Ia pun berharap, penegak hukum yang saat ini bertugas berpedoman pada proses peradilan yang adil sesuai prosedur dan memberikan jaminan perlindungan hak asasi manusia (HAM).

“Pendekatan persuasif penting diterapkan dalam penyelesaian kasus Rempang ini, jika nantinya kasus tersebut tetap berproses dalam lingkup penegakan hukum pidana, perlu dipertimbangkan penyelesaian melalui pendekatan restorative justice,” tegas Nasution.

Karena itu LPSK menyatakan prihatin atas peristiwa bentrokan di Pulau Rempang dan di depan Kantor BP Batam akibat penolakan warga atas rencana pembangunan Rempang Eco-City. 

“Seharusnya proyek besar seperti Rempang Eco City itu dipersiapkan dengan matang dan menggunakan pendekatan yang humanis serta mengutamakan dialog atau partisipasi masyarakat setempat,” jelasnya.

Baca Juga: Soal Proyek Rempang Eco-City, Menteri Bahlil Khawatir Ditinggal Investor: Kita Butuh Mereka

LPSK pun mempersilakan saksi maupun korban atau pihak terkait lainnya yang membutuhkan perlindungan LPSK untuk mengajukan permohonan.

Ia menekankan, LPSK akan memproses permohonan tersebut sesuai ketentuan yang berlaku.

Sebelumnya, ketegangan antara warga Pulau Rempang dengan aparat gabungan TNI dan Polri terjadi beberapa kali karena rencana relokasi warga Pulau Rempang, Galang, dan Galang Baru.

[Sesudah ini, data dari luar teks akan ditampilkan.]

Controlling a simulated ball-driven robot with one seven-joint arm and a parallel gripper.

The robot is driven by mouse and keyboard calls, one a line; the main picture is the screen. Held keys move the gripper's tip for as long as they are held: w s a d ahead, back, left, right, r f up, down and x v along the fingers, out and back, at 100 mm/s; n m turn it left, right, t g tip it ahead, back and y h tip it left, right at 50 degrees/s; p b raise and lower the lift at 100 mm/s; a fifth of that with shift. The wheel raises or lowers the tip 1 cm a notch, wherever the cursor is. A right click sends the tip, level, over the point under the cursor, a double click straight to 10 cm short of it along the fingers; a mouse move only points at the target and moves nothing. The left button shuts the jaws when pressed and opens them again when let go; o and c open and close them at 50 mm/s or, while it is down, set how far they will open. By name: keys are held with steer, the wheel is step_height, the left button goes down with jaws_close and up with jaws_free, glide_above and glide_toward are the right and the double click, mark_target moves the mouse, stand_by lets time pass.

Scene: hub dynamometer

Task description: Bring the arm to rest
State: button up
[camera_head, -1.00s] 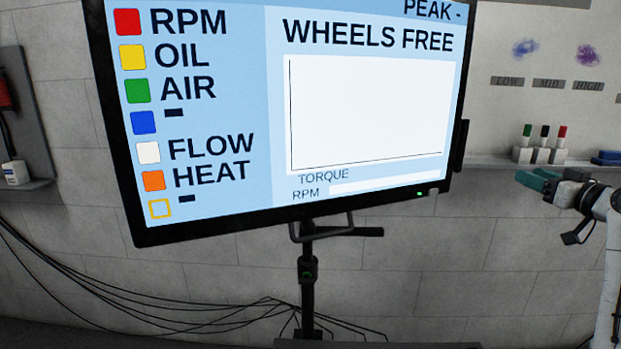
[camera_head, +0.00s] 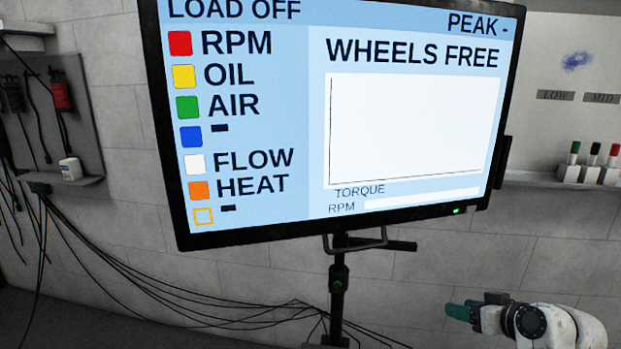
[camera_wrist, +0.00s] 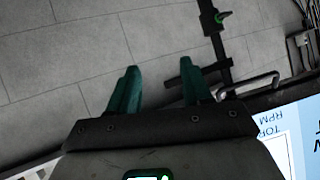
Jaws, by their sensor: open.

Warga menolak kehadiran aparat yang akan melakukan pematokan dan pengukuran lahan di Pulau Rempang yang dinilai akan menggusur permukiman mereka.

Mereka juga menolak relokasi 16 titik kampung tua yang dianggap telah ada sejak 1843 di Pulau Rempang, Batam.

Menteri Investasi Bahlil Lahadalia mengatakan, pihaknya akan menggunakan cara-cara yang lebih humanis saat berkomunikasi dengan penduduk Pulau Rempang yang terdampak relokasi proyek Rempang Eco-City.

Baca Juga: Ganjar Pranowo Singgung Konflik Rempang di Kuliah UI, Jelaskan soal Konflik Agraria Tanah Adat

"Kami akan mengerahkan cara-cara yang lembut," kata Bahlil, Minggu (17/9/2023) usai menghadiri rapat koordinasi percepatan pengembangan proyek Rempang Eco City, di Batam Kepulauan Riau.

Presiden Joko Widodo (Jokowi) pun angkat bicara soal konflik Rempang ini.

Menurut Presiden, ketegangan antara warga dengan petugas kepolisian dan TNI di Pulau Rempang terjadi karena komunikasi yang kurang baik.

Ia mengeklaim, warga di lokasi tersebut akan diberi lahan seluas 500 meter persegi dan bangunan tipe 45.

"Itu komunikasi yang kurang baik, lah. Saya kira kalau warga diajak bicara, diberikan solusi, karena di situ sebetulnya sudah ada kesepakatan bahwa warga akan diberi lahan 500 meter, plus bangunannya tipe 45," kata Presiden Jokowi, Selasa (12/9/2023), sebagaimana dilaporkan jurnalis Kompas TV Suherdi di Cilegon, Banten.

"Tapi ini kurang dikomunikasikan dengan baik, sehingga terjadi masalah," imbuhnya, menegaskan.